What Is System Integration?

Communication is key to a healthy and successful business. That’s true for your people, and it’s true for your IT systems.

If your organization has multiple IT systems, different kinds of software, and various IT services, there’s a good chance they don’t all communicate. And if they don’t communicate, you lose productivity and incur greater operational costs.

System integration, or combining disparate IT components into a single system, can help solve these problems. It increases the speed of information within your organization and can even have a positive impact on how you work with third parties. Here’s how it all works.

What Are the Common Kinds of System Integration?

Broadly speaking, most system integration projects fall into three buckets. Most likely you’ll want to implement either vertical or horizontal integrations, but some organizations see greater benefits from a star integration approach. Let’s take a closer look at these terms.

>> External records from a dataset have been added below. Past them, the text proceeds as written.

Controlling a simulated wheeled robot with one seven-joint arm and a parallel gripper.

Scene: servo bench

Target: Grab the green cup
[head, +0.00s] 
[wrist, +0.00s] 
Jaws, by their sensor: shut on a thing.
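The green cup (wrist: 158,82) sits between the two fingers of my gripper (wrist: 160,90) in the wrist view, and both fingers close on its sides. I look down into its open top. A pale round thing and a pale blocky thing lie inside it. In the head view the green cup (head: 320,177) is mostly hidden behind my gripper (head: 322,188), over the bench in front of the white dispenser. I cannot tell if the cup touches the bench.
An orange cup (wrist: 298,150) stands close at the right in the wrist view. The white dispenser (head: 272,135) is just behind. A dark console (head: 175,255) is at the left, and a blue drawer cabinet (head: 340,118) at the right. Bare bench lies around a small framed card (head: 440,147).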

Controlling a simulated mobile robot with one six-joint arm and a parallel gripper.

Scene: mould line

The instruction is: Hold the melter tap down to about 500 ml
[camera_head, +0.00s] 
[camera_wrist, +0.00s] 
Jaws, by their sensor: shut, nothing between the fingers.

  • Vertical System Integration
    Vertical integration uses a bottom-up method that begins by integrating the most basic functions first, then works upward. The advantage of this approach is that it’s relatively easy to do and can quickly incorporate all your subsystems. The disadvantage, however, is that when you add new subsystems down the line, they will be difficult to integrate into your existing system.
  • Horizontal System Integration
    This approach uses a separate subsystem as the common interface layer between the rest of the subsystems being integrated. Unlike vertical integration, a horizontal integration is friendly to change: One subsystem can be swapped out easily without requiring you to adapt any other interfaces.
  • Star System Integration
    This one’s kind of an oddball, but it’s a great option if you’re looking for more functionality. In a star system integration, each subsystem is connected to the others with point-to-point connections. The downside of this, however, is that all those connections require individual integrations. Managing all that can be a job unto itself.

What Are the Obstacles to a Successful System Integration?

There are any number of potential obstacles to implementing a successful integration. One you might face right off the bat is your own legacy IT system. While it might be essential to your core business functions, your system’s age may mean it doesn’t easily integrate with other components. For that reason, you may decide it’s time to modernize your system before you do anything else.

Another pain point is how quickly technology changes. If your effort to complete a system integration gets slowed or bogged down, you may face further complications from new components that won’t properly interface. It’s best to start these projects with a clear plan in mind so that the work gets done swiftly.

The most common obstacle, however, is simply a lack of personnel with the time, capacity, or expertise to complete the system integration. Combined with the complexity of your systems already in place, you might consider bringing in a trusted partner to help you begin your integration.